Herein, we report the synthesis and characterization of a new LiBOB analog salt, lithium bis(2-methyl-2-fluoromalonato)borate (LiBMFMB), ⁶ which is more stable than the previously reported lithium borate salt, lithium bis(fluoromalonato)borate (LiBFMB). ^{7, 8} Fig. 1 shows the initial cyclic voltammetry of LiBMFMB, LiPF₆ and LiBOB based electrolytes at a scan rate of 0.1mV/s. Clearly, the reduction processes are dramatically different because of the salt difference. Generally, each salt shows distinct reduction feature in each of the following three voltage regions, that is, I (>1.5 V), II (1.0-1.5V) and III (0.5- 1.0V) ( inset). For example, the conspicuous reduction peak at 1.75 V due to the reduction of the BOB anion is dominate in region I, the reduction of the LiBMFMB based electrolyte is dominant in region II, and the reduction of the LiPF₆ based electrolyte is dominant in region III.  The CVs in Fig. 1 suggest that both LiBOB and LiBMFMB based electrolytes are reduced mainly on the surface of the graphite electrode, although one difference is that the reduction of the BOB anion is dominant for the former while the reduction of the carbonate solvents is domninant for the latter. For the LiPF₆ based electrolyte, the redcution is mainly happened after being co-intercalated with Li⁺ into the graphite layers.

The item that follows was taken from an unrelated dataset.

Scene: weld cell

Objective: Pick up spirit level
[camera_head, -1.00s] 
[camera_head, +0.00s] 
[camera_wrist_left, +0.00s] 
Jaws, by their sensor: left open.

Fig. 2a shows the charge-discharge profile of the LiNi_0.5Mn_1.5O₄||Li half-cell based on 0.8 M LiBMFMB/EC-EMC (1/2, by wt.) under  different current rates at room temperature. The cell exhibits good cycling stability, for example, the reversible capacities after 5 cycles at C/10, 40 cycles at C/5, and 50 cycles at C/2 are 111.5, 93.9 and 84.0 mAh g^-1, respectively. The above cycling performance is much better than the half-cells based on 0.5 M LiBFMB/EC-DMC-DEC and 1.0 M LiBFMB/PC. ⁷ This is attributed to the stable structure of the LiBMFMB salt, which results in less electrolyte decomposition and thinner SEI layer. In addition to good cycling performance in the LiNi_0.5Mn_1.5O₄||Li half-cell, the new salt electrolyte also exhibits good performance in natural graphite (NG) based half-cell. As shown in Fig. 2b, the reversible capacities after 5 cycles at C/10, and 90 cycles at C/5 are 324.3 and 230.5 mAh g^-1, respectively.

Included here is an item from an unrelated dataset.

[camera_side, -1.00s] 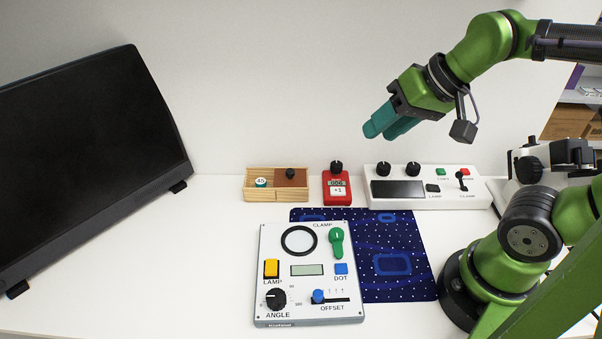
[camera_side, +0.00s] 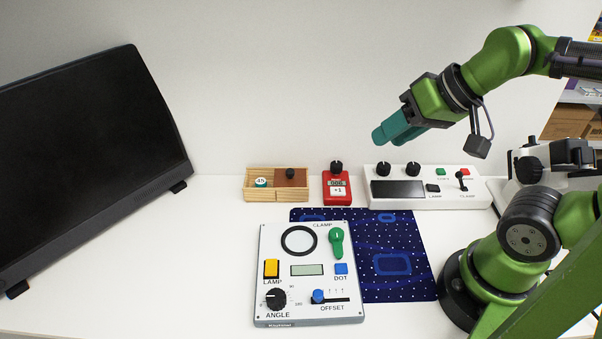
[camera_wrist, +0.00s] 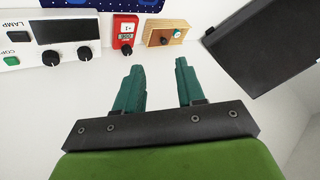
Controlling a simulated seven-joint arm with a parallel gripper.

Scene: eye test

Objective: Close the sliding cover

 During this talk the salt effect, such as LiBOB, LiPF₆, LiBMFMB, as well as different chain length of the alkyl substituents in LiBFMB, on the SEI formation in both graphite and LiNi_0.5Mn_1.5O₄ based half-cells will be compared. In addition to cycling performance, impedance analysis, electrode surface will be analyzed by XPS and SEM.

 This research was supported by the U.S. Department of Energy’s Office of Science, Basic Energy Science, Materials Sciences and Engineering Division.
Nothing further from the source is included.